You can monitor that DoT is properly being used by installing tcpdump through Entware, and monitoring trafic on ports 53 and 853 of the WAN interface (usually eth0):

tcpdump -i eth0 -p port 853 or 53 -n

Ideally, there should no longer be any trafic on port 53, and everything being sent to port 853.

NOTE: There is currently an issue with the popular DoT/DoH test site provided by Cloudflare where it will fail to use properly signed DNSSEC hostnames during the test, causing the test to fail to correctly detect that you are using DoT. This does not indicate that your setup doesn't work, and is something that will hopefully eventually be fixed by Cloudflare. You can avoid this by temporarily disabling validation of unsigned records, however it is recommended to re-enable that option afterward.

How this works

When enabled, the router will configure dnsmasq to instruct it to use the Stubby service running on the router instead of the DNS servers provided by your ISP (or manually configured in the DNS Server 1 and 2 fields, if you have disabled the "Connect to DNS Server automatically" option).
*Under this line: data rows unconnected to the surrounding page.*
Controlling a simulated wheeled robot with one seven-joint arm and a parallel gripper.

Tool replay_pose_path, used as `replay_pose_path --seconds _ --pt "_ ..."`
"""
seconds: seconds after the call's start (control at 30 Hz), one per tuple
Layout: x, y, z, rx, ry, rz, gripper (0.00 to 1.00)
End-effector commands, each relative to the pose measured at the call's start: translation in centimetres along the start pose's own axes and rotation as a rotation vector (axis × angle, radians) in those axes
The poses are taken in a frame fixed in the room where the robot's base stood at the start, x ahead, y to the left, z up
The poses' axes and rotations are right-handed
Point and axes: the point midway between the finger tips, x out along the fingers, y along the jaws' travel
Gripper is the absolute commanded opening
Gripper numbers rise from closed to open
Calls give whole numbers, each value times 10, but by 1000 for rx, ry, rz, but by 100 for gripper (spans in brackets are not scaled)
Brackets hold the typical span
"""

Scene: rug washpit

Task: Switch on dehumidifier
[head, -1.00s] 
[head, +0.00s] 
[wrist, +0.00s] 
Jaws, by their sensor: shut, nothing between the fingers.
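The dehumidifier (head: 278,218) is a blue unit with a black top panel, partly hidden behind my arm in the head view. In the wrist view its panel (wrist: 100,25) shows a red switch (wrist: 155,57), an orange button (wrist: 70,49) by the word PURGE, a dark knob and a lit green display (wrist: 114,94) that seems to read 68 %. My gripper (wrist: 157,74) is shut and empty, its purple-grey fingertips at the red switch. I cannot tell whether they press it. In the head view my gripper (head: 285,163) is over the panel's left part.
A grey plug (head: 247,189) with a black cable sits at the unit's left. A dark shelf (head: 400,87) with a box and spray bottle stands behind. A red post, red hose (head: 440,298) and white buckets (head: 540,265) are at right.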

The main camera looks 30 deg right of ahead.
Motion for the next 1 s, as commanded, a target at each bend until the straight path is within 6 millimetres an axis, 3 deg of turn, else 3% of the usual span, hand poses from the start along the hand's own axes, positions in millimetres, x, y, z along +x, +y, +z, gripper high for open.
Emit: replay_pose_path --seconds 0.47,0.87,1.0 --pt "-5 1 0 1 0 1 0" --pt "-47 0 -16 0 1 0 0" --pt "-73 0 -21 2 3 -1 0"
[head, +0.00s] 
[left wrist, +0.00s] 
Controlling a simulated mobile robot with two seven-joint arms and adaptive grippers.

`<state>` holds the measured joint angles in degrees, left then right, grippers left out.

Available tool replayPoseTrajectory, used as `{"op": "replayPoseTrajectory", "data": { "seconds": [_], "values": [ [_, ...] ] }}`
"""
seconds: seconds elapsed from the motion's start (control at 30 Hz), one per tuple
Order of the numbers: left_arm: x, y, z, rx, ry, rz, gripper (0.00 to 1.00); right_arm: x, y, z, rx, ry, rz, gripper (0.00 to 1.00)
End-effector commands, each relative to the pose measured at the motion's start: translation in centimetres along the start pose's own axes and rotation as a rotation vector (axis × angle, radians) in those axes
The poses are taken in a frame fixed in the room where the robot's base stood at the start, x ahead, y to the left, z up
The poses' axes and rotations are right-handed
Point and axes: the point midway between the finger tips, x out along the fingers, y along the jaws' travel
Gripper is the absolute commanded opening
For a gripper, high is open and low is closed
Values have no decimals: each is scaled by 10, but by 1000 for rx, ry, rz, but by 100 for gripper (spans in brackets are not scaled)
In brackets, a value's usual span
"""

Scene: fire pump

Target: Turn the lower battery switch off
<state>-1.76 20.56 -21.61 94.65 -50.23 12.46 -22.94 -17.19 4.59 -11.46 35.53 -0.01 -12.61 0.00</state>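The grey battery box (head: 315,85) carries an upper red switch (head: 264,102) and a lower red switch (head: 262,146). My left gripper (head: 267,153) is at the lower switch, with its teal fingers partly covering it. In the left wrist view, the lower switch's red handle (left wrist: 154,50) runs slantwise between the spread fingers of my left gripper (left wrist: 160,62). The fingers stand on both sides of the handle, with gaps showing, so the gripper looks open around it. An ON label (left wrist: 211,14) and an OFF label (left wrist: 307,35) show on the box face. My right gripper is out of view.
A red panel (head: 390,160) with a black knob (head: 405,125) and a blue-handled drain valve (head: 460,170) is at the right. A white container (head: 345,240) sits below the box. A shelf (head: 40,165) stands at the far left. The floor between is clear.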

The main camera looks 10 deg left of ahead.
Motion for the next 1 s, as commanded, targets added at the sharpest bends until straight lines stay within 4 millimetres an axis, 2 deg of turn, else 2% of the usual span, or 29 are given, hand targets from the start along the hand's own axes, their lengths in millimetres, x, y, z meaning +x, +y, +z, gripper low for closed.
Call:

Stubby will then send the name resolution queries to the configured DoT servers, and return their results to dnsmasq, which will apply DNSSEC validation, store the results in its cache, and provide the result to the requesting client.

Note that TLS requires a properly configured clock. DNS Privacy won't use encryption until after your router's clock has been properly set through NTP.

DNSFilter

DNSFilter still works as before, as an override for the DNS configuration used on your router's WAN page, or on the clients themselves. If a client is configured to use a specific DNS server (for example, OpenDNS), then that client will still use OpenDNS, bypassing the DNS Privacy settings. This also means you can force your clients to use DNS Privacy by configuring DNSFilter for "Router" mode. This way, any DNS queries done on your LAN (even with hardcoded DNS servers, like the Netflix Android application which is hardcoded to use 8.8.8.8) will use DNS Privacy.

OpenVPN Clients

This will mostly work as before. OpenVPN clients with "Accept DNS configuration" set to "Exclusive" will still use the DNS servers provided by the VPN server, bypassing DNS Privacy. Setting DNS configuration to "Disabled" on the OpenVPN client configuration will allow it to use DNS Privacy, however note that some VPN providers will block the use of DNS servers other than their own, to protect you against leaking information by sending DNS queries outside of the tunnel. If you trust the OpenVPN server you connect to, it's usually best to leave the setting to Exclusive mode - your DNS queries are already encrypted by the VPN tunnel anyway (for all clients configured to use the tunnel).